Inhaltlich betrachtet fällt der geneigten Leserschaft auf, dass sich die Autoren durchs Band bloss ziemlich vage ausdrücken. Die meisten der Darstellungen sind lediglich Prognosen, Vermutungen, Optionen, Szenarien, kaum validierte Hochrechnungen und Spekulationen hinsichtlich der potenziellen Energieeinsparungsmöglichkeiten. Der Fokus wird auf vier Anwendungsbereiche gelenkt, die aber für sich betrachtet keinen unmittelbaren Zusammenhang mit 5G erkennen lassen. Es sind dies flexibles Arbeiten, Smart Grid, automatisiertes Fahren und Präzisionslandwirtschaft. In allen diesen Bereichen gab es in der Vergangenheit schon viele technologisch bedingte Umwälzungen und diese wird es auch in Zukunft geben. Politische Rahmenbedingungen und Anreize werden dafür sorgen, dass bei diesen Veränderungen auch vermehrt Energieeinsparungspotentiale ausgeschöpft werden. 5G ist dafür aber keinesfalls eine zwingende Voraussetzung.
5G soll vorhandene Branchenlösungen konkurrenzieren
Die Autoren gehen scheinbar davon aus, dass man in den genannten Bereichen bislang völlig passiv war und alle nur auf die baldige Verfügbarkeit von 5G gewartet hätten. Die Auftraggeber wie auch die Autoren wissen aber sehr genau, dass dem nicht so ist. In allen aufgeführten Bereichen haben sich nämlich zahlreiche Branchenstandards, Netzwerke und Produkte für die anwendungsspezifische elektronische Kommunikation entwickelt und etabliert. Diese wurden aus Kostengründen auch schon weitgehend energieeffizient optimiert. 5G soll diese konkurrenzieren und dafür werden grosse Mengen an zusätzlicher elektrischer Energie verbraucht werden. Die Geschäftsmodelle der Mobilfunkanbieter sind so ausgerichtet, dass sie möglichst viel Datenvolumen und Kunden an sich binden und zentralisieren müssen. So wird im Bericht dazu behauptet, dass die Nutzung einer einzigen Mobilfunktechnologie und -infrastruktur für gleichzeitig viele verschiedene Anwendungsfälle vorteilhaft sei. Weshalb das für die Nutzer von Vorteil sein soll, wird allerdings nicht genauer erklärt. Vorteilhaft wird das nämlich hauptsächlich für die Mobilfunkanbieter und deren Investoren sein. Weshalb soll beispielsweise ein Treuhandunternehmen, das eine auf seine Branchenbedürfnisse schon lange optimierte Kommunikationsinfrastruktur nutzt zu 5G wechseln, weil damit auch Smart Grid, automatisiertes Fahren und Precision Farming unterstützt wird? Ins Bild der Auftragsarbeit passt es auch, dass nicht darauf eingegangen wird, dass insgesamt vier neue 5G-Infrastrukturen (SBB, Salt, Sunrise, Swisscom) mit viel Energieaufwand parallel und zu den bereits vorhandenen 2G-4G Netzen gebaut, betrieben und unterhalten werden. Lösungen für diese Problematik bietet der Bericht keine.

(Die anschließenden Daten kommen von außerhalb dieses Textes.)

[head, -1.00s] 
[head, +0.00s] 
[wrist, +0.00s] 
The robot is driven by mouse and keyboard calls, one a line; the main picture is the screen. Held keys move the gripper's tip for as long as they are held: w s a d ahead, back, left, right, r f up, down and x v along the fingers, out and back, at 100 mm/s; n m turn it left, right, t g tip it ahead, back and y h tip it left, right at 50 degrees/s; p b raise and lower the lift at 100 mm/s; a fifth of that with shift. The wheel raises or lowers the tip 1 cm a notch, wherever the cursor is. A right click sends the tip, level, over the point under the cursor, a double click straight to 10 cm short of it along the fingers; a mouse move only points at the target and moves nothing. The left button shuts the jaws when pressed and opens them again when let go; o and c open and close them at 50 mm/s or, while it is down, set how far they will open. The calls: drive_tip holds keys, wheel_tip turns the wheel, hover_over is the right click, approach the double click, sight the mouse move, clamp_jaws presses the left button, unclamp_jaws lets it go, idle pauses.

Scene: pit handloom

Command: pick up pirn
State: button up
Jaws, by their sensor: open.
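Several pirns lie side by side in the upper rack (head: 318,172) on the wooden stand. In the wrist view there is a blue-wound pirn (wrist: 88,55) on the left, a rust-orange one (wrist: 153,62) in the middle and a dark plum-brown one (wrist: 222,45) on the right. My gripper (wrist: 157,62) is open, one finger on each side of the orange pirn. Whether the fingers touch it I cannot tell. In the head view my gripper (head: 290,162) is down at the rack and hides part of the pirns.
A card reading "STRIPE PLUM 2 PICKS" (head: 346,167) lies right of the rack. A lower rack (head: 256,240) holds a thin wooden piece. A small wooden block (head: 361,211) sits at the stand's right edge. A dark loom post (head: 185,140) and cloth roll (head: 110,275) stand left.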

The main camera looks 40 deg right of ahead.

ICT-Branche wird zum globalen Energiemoloch
Inzwischen wurde im Rahmen von zahlreichen Untersuchungen festgestellt, dass der Stromverbrauch der weltweiten Nutzung von Informations- und Kommunikationstechnologien keinesfalls zu vernachlässigen ist. Auf diesen kritischen Aspekt geht auch die Studie ein. Der Anstieg in den vergangenen 10 Jahren war dramatisch und wird sich wegen der sogenannten Digitalisierung rasant fortsetzen. In einem aktuellen Artikel in der Fachzeitschrift «Nature» wird aufgezeigt, dass der Verbrauch auf bis zu 20% des globalen Energieverbrauchs anwachsen könnte. Der Anteil der Mobilfunknetze an diesem Verbrauch ist nicht zu vernachlässigen. In diesem Zusammenhang ist zu ergänzen, dass einige Hundert der bis zu 50`000 geplanten 5G-Satelliten bereits unseren Planeten umkreisen und zusätzlichen Stromverbrauch auf der Erde und im Orbit verursachen, was noch in keiner Studie berücksichtigt wurde.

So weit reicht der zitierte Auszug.